> **DIRECTIONS FOR THIS TASK**
Quote all of the data exactly as given. Skip every picture it contains.

> **SOURCE MATERIAL**
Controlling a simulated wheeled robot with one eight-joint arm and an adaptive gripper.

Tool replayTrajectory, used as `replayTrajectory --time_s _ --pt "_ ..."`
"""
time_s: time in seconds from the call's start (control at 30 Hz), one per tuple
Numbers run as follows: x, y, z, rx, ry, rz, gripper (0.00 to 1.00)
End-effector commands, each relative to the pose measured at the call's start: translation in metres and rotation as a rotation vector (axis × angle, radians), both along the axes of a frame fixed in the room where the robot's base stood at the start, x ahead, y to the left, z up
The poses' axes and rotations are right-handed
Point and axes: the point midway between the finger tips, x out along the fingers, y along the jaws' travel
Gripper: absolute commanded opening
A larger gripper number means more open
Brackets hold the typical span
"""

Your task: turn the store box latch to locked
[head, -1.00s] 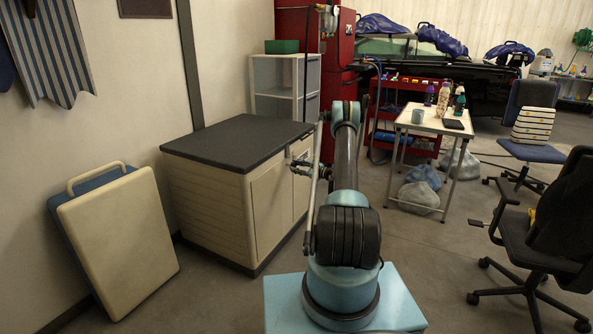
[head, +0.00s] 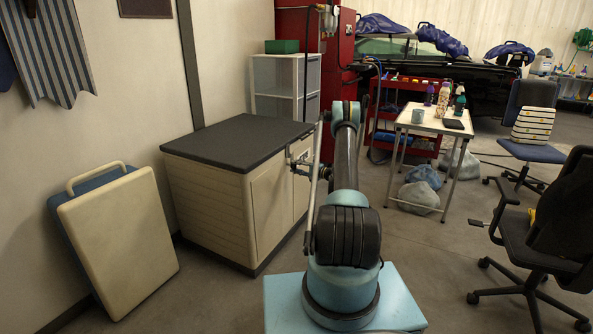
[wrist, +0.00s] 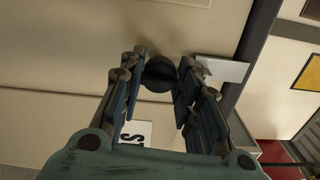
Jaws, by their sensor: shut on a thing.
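The store box (head: 230,205) is a cream cabinet with a dark top, standing left of my arm in the head view. Its latch is a dark round knob (wrist: 160,77) on the cream front in the wrist view. My gripper (wrist: 161,68) is shut on this knob, with one finger on each side. In the head view my gripper (head: 300,164) is at the upper part of the box front, and the knob is hidden there. I cannot tell from the frames which way the latch points.
A white label with dark letters (wrist: 136,133) and a pale plate (wrist: 222,69) are on the front near the fingers. A cream panelled case (head: 118,240) leans on the wall at left. A small table (head: 434,124) and an office chair (head: 560,220) stand at right.

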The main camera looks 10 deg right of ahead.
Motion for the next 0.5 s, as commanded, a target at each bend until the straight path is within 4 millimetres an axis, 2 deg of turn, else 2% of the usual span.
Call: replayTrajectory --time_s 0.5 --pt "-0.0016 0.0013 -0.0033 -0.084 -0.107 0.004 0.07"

> **TASK ANSWER**
Controlling a simulated wheeled robot with one eight-joint arm and an adaptive gripper.

Tool replayTrajectory, used as `replayTrajectory --time_s _ --pt "_ ..."`
"""
time_s: time in seconds from the call's start (control at 30 Hz), one per tuple
Numbers run as follows: x, y, z, rx, ry, rz, gripper (0.00 to 1.00)
End-effector commands, each relative to the pose measured at the call's start: translation in metres and rotation as a rotation vector (axis × angle, radians), both along the axes of a frame fixed in the room where the robot's base stood at the start, x ahead, y to the left, z up
The poses' axes and rotations are right-handed
Point and axes: the point midway between the finger tips, x out along the fingers, y along the jaws' travel
Gripper: absolute commanded opening
A larger gripper number means more open
Brackets hold the typical span
"""

Your task: turn the store box latch to locked
[head, -1.00s] 
[head, +0.00s] 
[wrist, +0.00s] 
Jaws, by their sensor: shut on a thing.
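The store box (head: 230,205) is a cream cabinet with a dark top, standing left of my arm in the head view. Its latch is a dark round knob (wrist: 160,77) on the cream front in the wrist view. My gripper (wrist: 161,68) is shut on this knob, with one finger on each side. In the head view my gripper (head: 300,164) is at the upper part of the box front, and the knob is hidden there. I cannot tell from the frames which way the latch points.
A white label with dark letters (wrist: 136,133) and a pale plate (wrist: 222,69) are on the front near the fingers. A cream panelled case (head: 118,240) leans on the wall at left. A small table (head: 434,124) and an office chair (head: 560,220) stand at right.

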The main camera looks 10 deg right of ahead.
Motion for the next 0.5 s, as commanded, a target at each bend until the straight path is within 4 millimetres an axis, 2 deg of turn, else 2% of the usual span.
Call: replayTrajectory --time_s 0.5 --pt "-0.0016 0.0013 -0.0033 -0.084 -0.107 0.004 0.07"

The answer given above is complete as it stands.